# Written exercise
Repeat exactly the lines from the start of the records below through the line that contains "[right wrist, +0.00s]", including both.
-- begin Stored rows --
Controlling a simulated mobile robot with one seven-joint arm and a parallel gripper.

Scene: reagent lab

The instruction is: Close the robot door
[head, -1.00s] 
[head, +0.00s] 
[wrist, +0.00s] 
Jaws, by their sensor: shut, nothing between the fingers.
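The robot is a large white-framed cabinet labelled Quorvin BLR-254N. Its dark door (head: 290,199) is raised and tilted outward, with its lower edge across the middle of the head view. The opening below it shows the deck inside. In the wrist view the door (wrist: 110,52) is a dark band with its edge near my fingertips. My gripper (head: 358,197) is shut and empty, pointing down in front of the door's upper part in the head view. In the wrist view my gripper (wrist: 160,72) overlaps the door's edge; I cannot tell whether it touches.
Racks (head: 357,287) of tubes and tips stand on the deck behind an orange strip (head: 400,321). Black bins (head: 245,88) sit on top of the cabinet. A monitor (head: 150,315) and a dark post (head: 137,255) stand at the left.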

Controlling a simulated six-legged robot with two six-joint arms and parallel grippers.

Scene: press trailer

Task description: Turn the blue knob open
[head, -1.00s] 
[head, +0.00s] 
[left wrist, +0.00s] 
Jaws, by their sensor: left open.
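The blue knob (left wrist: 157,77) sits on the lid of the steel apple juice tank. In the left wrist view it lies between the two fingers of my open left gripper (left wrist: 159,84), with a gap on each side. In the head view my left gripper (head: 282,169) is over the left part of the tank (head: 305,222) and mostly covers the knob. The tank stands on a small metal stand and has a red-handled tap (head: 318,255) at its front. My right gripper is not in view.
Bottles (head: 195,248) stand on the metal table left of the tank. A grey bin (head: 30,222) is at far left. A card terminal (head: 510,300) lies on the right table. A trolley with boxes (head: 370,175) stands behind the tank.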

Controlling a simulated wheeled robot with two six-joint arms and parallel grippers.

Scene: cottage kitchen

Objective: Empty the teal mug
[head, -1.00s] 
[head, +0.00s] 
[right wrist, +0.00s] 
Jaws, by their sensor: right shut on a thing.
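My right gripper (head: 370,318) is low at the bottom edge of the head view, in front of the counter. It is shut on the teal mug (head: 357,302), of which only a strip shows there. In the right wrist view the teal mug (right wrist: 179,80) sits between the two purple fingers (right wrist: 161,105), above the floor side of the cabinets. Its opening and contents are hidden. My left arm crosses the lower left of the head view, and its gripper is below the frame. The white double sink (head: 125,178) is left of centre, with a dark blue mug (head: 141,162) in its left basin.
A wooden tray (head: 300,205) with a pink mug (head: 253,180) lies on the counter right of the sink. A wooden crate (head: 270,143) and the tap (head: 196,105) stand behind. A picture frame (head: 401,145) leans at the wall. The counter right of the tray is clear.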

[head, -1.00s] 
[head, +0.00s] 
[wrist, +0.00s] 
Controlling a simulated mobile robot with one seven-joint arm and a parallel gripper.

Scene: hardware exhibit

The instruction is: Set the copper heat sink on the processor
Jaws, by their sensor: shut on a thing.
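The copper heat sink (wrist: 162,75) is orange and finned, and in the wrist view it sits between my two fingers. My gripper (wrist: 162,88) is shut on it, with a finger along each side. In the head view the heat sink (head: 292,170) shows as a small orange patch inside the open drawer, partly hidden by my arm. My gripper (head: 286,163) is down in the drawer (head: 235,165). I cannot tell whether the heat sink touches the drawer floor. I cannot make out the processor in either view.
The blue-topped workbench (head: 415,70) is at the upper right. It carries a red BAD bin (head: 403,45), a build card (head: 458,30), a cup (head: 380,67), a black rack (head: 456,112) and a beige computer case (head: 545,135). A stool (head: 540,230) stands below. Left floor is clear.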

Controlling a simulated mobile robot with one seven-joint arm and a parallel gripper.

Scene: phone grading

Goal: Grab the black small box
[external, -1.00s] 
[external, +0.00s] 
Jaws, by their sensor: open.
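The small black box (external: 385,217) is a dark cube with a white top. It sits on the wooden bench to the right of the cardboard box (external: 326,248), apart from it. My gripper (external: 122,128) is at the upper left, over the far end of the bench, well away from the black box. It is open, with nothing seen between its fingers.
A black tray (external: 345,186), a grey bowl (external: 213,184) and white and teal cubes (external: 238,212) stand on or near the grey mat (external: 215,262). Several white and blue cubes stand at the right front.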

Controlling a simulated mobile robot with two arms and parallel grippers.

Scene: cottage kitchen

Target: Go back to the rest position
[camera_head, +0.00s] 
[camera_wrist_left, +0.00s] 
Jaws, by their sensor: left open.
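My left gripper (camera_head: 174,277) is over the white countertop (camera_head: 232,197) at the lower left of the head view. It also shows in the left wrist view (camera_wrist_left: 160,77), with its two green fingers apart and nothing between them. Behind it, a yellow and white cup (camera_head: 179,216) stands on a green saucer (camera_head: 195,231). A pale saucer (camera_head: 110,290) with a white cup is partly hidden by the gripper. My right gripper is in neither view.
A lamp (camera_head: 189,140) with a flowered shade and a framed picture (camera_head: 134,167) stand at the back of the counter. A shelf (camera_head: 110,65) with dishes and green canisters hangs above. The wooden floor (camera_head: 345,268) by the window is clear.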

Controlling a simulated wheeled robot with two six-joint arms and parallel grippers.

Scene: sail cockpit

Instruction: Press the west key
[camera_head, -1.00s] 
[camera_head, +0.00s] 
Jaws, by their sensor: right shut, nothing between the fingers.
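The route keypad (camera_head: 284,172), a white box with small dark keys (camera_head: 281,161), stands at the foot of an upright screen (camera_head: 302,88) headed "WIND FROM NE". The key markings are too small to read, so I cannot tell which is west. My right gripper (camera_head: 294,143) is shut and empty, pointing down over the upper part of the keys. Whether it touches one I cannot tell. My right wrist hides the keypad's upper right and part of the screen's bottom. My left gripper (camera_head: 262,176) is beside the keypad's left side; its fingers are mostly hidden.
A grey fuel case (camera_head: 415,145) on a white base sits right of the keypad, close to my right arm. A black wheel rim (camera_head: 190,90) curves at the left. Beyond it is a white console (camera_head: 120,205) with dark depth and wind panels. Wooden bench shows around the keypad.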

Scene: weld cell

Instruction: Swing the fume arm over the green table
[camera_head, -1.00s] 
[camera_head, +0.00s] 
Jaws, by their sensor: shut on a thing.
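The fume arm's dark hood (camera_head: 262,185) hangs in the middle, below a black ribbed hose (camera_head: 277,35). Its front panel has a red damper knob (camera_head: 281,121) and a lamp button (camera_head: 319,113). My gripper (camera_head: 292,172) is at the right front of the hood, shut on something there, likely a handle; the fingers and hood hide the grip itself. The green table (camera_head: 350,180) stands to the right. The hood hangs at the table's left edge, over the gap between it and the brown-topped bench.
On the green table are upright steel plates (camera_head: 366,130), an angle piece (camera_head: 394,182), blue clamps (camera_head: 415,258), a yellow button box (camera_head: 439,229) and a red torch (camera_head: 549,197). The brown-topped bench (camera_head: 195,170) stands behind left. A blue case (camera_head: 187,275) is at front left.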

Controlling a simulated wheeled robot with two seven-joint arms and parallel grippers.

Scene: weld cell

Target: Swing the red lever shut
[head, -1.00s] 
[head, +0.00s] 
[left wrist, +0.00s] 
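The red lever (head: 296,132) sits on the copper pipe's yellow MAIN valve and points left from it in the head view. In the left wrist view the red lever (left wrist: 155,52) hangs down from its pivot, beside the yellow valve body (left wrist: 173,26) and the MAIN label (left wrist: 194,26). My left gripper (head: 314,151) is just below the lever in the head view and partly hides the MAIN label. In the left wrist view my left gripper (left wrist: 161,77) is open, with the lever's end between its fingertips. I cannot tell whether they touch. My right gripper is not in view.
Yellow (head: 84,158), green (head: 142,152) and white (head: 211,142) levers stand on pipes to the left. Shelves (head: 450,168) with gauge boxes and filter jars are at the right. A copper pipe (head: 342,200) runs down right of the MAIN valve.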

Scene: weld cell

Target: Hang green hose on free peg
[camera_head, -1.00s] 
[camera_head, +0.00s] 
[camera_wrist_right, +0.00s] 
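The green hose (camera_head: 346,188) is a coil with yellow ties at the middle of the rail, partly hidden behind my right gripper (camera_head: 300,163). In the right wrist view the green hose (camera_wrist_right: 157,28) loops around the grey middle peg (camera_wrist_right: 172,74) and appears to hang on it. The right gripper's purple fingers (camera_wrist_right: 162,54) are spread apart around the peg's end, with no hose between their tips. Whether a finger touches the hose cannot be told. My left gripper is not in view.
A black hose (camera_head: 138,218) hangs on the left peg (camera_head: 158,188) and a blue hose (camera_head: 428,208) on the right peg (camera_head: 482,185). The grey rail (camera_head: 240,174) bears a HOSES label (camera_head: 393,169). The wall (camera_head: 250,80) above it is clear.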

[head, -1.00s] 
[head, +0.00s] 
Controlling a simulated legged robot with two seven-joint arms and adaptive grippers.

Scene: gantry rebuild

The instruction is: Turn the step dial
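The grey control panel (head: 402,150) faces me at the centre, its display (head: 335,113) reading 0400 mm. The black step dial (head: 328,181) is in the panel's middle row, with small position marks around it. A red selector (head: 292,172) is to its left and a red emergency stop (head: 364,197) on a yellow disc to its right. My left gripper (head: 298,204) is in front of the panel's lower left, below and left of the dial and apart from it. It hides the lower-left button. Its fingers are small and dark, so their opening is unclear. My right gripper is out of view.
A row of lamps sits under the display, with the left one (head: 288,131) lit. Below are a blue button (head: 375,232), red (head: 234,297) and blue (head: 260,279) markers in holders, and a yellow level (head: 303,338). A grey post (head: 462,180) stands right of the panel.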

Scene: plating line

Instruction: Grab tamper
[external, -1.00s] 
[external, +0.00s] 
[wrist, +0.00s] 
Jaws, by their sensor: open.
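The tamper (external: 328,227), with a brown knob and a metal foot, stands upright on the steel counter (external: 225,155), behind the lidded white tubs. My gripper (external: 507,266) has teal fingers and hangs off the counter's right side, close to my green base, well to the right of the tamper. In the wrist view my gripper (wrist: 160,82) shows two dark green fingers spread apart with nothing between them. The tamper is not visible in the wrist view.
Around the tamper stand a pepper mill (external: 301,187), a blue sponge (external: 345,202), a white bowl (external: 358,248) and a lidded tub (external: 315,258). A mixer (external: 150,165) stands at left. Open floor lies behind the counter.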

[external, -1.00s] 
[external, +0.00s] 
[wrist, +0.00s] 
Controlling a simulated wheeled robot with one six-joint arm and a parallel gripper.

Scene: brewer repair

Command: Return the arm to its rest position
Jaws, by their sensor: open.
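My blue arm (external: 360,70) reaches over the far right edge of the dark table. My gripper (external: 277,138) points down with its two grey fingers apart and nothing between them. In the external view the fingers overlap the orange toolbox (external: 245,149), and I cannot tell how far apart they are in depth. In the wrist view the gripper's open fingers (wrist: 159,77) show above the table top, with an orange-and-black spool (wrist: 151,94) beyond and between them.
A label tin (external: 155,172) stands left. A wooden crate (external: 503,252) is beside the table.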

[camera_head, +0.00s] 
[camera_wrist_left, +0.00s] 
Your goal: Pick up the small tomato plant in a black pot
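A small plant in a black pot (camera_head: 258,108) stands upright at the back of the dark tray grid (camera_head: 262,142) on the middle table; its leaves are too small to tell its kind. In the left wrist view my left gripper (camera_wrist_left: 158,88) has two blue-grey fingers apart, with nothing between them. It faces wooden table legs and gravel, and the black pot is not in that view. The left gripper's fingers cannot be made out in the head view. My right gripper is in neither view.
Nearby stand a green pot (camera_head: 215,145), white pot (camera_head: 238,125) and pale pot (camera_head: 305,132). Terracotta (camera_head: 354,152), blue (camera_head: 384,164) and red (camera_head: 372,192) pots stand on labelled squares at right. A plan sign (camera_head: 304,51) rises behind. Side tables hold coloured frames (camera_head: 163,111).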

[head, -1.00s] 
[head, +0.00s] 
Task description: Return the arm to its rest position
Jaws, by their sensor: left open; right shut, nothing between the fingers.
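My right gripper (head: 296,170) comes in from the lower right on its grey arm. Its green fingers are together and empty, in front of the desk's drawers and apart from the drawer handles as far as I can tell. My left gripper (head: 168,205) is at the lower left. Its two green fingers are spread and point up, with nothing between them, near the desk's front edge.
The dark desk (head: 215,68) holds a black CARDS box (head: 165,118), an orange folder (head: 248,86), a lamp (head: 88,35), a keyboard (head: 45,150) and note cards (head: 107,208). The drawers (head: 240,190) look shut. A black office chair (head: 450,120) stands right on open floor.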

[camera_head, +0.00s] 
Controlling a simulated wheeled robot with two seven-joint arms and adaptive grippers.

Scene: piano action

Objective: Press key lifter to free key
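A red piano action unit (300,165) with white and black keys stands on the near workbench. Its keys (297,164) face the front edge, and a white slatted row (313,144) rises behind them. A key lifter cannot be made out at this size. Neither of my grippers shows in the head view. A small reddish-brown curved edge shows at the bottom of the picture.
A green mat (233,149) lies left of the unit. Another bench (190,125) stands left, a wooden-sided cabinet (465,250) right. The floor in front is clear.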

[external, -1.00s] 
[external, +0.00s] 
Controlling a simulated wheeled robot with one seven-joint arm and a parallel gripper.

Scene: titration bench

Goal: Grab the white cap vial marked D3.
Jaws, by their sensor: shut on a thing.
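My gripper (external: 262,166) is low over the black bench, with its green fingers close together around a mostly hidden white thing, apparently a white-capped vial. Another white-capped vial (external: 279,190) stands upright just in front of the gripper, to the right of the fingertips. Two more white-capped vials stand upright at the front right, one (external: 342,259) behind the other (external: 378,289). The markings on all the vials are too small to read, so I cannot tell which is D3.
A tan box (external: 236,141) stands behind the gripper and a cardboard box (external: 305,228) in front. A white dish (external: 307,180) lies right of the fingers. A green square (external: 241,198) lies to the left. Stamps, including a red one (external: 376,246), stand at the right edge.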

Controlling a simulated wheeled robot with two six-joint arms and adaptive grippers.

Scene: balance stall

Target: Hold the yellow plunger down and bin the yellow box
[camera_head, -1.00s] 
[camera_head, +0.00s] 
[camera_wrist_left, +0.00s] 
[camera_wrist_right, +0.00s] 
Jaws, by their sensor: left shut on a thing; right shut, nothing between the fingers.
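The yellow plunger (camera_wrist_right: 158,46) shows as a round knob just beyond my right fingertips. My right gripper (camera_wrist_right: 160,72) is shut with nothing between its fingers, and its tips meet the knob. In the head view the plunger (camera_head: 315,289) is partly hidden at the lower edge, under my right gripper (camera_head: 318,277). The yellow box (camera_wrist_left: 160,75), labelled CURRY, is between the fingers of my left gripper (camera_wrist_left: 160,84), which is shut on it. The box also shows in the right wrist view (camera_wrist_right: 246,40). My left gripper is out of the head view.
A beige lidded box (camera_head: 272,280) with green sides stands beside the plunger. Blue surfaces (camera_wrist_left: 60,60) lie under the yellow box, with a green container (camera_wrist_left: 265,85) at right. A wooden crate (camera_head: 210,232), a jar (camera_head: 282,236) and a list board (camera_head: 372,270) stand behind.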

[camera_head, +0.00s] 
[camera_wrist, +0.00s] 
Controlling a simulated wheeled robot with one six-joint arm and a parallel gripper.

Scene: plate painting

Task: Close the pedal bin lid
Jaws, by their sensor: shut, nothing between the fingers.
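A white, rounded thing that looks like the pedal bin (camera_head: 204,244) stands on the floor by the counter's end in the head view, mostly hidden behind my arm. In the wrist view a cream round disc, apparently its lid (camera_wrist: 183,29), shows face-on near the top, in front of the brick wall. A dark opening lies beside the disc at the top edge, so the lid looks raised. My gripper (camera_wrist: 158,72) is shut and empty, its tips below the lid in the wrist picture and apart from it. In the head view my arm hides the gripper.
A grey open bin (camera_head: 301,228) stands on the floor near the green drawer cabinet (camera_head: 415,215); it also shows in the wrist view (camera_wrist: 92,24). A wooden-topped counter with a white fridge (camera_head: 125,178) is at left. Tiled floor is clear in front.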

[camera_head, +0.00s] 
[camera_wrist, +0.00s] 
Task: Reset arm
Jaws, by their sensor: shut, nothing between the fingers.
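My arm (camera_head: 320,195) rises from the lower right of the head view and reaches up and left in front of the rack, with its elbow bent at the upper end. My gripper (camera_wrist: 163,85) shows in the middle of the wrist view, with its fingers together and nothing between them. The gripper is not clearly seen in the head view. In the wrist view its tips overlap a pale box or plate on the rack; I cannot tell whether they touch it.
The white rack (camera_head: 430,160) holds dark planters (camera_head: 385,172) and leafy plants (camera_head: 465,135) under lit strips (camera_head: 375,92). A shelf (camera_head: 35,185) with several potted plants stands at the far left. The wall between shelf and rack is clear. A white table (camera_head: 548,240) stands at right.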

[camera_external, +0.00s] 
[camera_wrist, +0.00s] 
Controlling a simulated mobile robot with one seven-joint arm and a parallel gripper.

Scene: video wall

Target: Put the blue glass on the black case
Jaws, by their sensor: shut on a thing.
-- end Stored rows --
# Problem solution
Controlling a simulated mobile robot with one seven-joint arm and a parallel gripper.

Scene: reagent lab

The instruction is: Close the robot door
[head, -1.00s] 
[head, +0.00s] 
[wrist, +0.00s] 
Jaws, by their sensor: shut, nothing between the fingers.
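The robot is a large white-framed cabinet labelled Quorvin BLR-254N. Its dark door (head: 290,199) is raised and tilted outward, with its lower edge across the middle of the head view. The opening below it shows the deck inside. In the wrist view the door (wrist: 110,52) is a dark band with its edge near my fingertips. My gripper (head: 358,197) is shut and empty, pointing down in front of the door's upper part in the head view. In the wrist view my gripper (wrist: 160,72) overlaps the door's edge; I cannot tell whether it touches.
Racks (head: 357,287) of tubes and tips stand on the deck behind an orange strip (head: 400,321). Black bins (head: 245,88) sit on top of the cabinet. A monitor (head: 150,315) and a dark post (head: 137,255) stand at the left.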

Controlling a simulated six-legged robot with two six-joint arms and parallel grippers.

Scene: press trailer

Task description: Turn the blue knob open
[head, -1.00s] 
[head, +0.00s] 
[left wrist, +0.00s] 
Jaws, by their sensor: left open.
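The blue knob (left wrist: 157,77) sits on the lid of the steel apple juice tank. In the left wrist view it lies between the two fingers of my open left gripper (left wrist: 159,84), with a gap on each side. In the head view my left gripper (head: 282,169) is over the left part of the tank (head: 305,222) and mostly covers the knob. The tank stands on a small metal stand and has a red-handled tap (head: 318,255) at its front. My right gripper is not in view.
Bottles (head: 195,248) stand on the metal table left of the tank. A grey bin (head: 30,222) is at far left. A card terminal (head: 510,300) lies on the right table. A trolley with boxes (head: 370,175) stands behind the tank.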

Controlling a simulated wheeled robot with two six-joint arms and parallel grippers.

Scene: cottage kitchen

Objective: Empty the teal mug
[head, -1.00s] 
[head, +0.00s] 
[right wrist, +0.00s] 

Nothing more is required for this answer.